Isaiah 36

Isaiah 36 Devotional
by Pastor Lawrence

                Chs. 36-37 of Isaiah recount the same events that are recorded in 2 Kings 18 and 19 when the Assyrian king had sought to capture Jerusalem.  This is actually only the third time in the book of Isaiah where we are told the specific time in which one of Isaiah’s prophecies was given.  This prophecy was delivered in the fourteenth year of King Hezekiah which was in the year 701 BC.  That same year Sennacherib’s army had already taken forty-six smaller Judean cities, and when Hezekiah sought to pay him off with tribute to stop the bleeding, the Assyrian king received the gift gladly and made assurances to Hezekiah but then betrayed him and sent his army to attack Jerusalem anyway. 

                Isaiah had already foreseen the unfolding of these future events in the past.  In chapter fourteen, in verses 24-27 the Lord of hosts had sworn: “As I have planned, so shall it be, and as I have purposed, so shall it stand, that I will break the Assyrian in my land, and on my mountains trample him underfoot; and his yoke shall depart from them, and his burden from their shoulder….For the Lord of hosts has purposed, and who will annul it?

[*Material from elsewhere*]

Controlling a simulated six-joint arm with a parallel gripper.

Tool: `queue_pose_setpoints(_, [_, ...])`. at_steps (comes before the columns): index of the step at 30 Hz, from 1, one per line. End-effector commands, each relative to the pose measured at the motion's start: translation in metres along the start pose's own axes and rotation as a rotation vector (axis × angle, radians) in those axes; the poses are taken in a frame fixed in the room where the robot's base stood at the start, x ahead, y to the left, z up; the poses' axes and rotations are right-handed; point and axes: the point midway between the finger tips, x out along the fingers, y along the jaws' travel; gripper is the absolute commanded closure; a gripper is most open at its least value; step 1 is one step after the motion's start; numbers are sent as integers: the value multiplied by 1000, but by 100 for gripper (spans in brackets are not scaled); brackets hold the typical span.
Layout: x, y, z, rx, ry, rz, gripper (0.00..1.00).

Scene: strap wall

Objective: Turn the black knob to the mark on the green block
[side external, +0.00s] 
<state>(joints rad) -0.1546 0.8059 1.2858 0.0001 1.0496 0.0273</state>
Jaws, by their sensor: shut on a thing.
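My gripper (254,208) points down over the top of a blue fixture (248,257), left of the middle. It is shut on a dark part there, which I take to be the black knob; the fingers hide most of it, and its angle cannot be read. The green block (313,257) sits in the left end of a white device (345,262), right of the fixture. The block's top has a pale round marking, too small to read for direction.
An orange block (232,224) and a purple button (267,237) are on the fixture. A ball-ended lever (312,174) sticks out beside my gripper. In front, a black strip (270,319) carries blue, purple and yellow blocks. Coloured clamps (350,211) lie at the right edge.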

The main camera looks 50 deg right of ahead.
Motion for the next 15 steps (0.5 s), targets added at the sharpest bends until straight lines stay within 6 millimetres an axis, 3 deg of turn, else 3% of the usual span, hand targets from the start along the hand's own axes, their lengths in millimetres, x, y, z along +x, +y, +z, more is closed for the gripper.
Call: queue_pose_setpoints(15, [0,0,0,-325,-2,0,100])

His hand is stretched out, and who will turn it back?”  So it appears that the Lord is purposefully wooing Sennacherib’s army toward Jerusalem in order to exalt his own name in victory over them.  But that’s not at all how it appeared to the Jews who were shaking in their boots. 

                When the Rabshakeh, the field commander of King Sennacherib sends him to Jerusalem to lay siege against the city with a vast army, God’s people are terrified.  Nevertheless, King Hezekiah sends out three emissaries to meet with him to discuss terms of peace, but the Rabshakeh will only accept an unconditional surrender in order to spare the city.  And in his proud speech he says to them that there is no other option for they cannot put their hope in Egypt, nor in Hezekiah their king, nor in the Lord himself, for the Lord had commissioned them by God to come and destroy the city of Jerusalem.  So far so good.  Even Isaiah himself had foretold that a speech such as this would take place.  In Isaiah 28.11 the Lord promised that men of strange speech would speak the words of the Lord to them not to put their trust in Egypt.  The problem is that the Rabshakeh said more than that, and what he said did not bring about the outcome he had desired. 

                At first, he tried to reason with them even bribing them with 2000 horses if they surrendered.  He also tried to pit them against King Hezekiah for shutting down all the high places of worship not allowing them to freely worship the Lord as they liked.  When he was making his loud appeal in Hebrew, the Jewish emissaries begged him to speak with them in Aramaic instead so that the people on the wall would not understand and be confused.  But the Rabshakeh spoke all the more loudly in the language of the people so that all of them could hear it telling them that they were doomed to eat their own dung and drink their own urine if they did not immediately surrender.  Again, he reiterated to them not to put their trust in Hezekiah.  But this time he went farther in his attack. He also told them not to put their trust in the Lord since no other gods had been able to stop him, surely the Lord would not be able to stop him either.  This was clearly blasphemy against the Lord and he would not let it go unpunished.  The Rabshakeh again tried to bribe God’s people telling them that they could enjoy wine from their own vines and figs from their own fig trees as long as they surrendered.  But he did not cover up the fact that this would be a temporary reprieve, for the King of Assyria would surely take them from their homes and transport them to another part of the world where they could enjoy a land full of grain and wine similar to their own.  But no matter what he said at that point, the three emissaries were no longer listening, for they had heard the blasphemy coming from his mouth.  They remained silent at the time, but then they came to King Hezekiah with torn clothes and a great sense of gravity in light of how the Lord’s name had been disparaged in that conversation.  They were clearly discouraged and afraid, but the Lord would defend his name in the sight of the Jews and the Assyrians and he would deliver them in such a marvelous way that none could doubt the great power and wisdom of the Lord in preserving his people from their enemies.  Indeed, the Lord was waiting to be gracious to his people, but when the time came, they all would stand in awe and wonder at the deliverance of the Lord.